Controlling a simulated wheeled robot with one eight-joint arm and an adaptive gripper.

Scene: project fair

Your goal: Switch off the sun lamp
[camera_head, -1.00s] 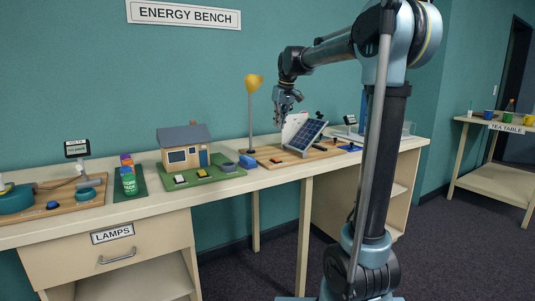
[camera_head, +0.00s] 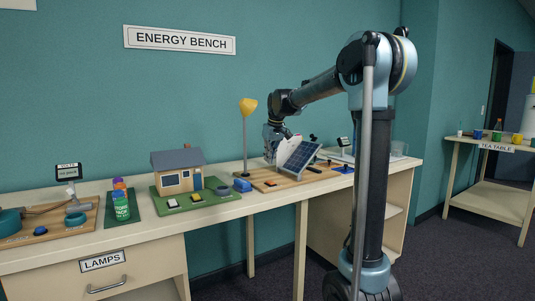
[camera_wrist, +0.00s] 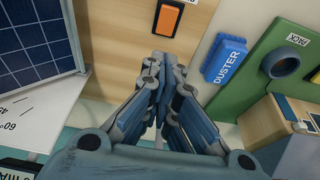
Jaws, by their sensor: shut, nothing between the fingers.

....

Task details: Output the lines above in full and exactly as given, omitting any pictures.

Solution below:
Controlling a simulated wheeled robot with one eight-joint arm and an adaptive gripper.

Scene: project fair

Your goal: Switch off the sun lamp
[camera_head, -1.00s] 
[camera_head, +0.00s] 
[camera_wrist, +0.00s] 
Jaws, by their sensor: shut, nothing between the fingers.

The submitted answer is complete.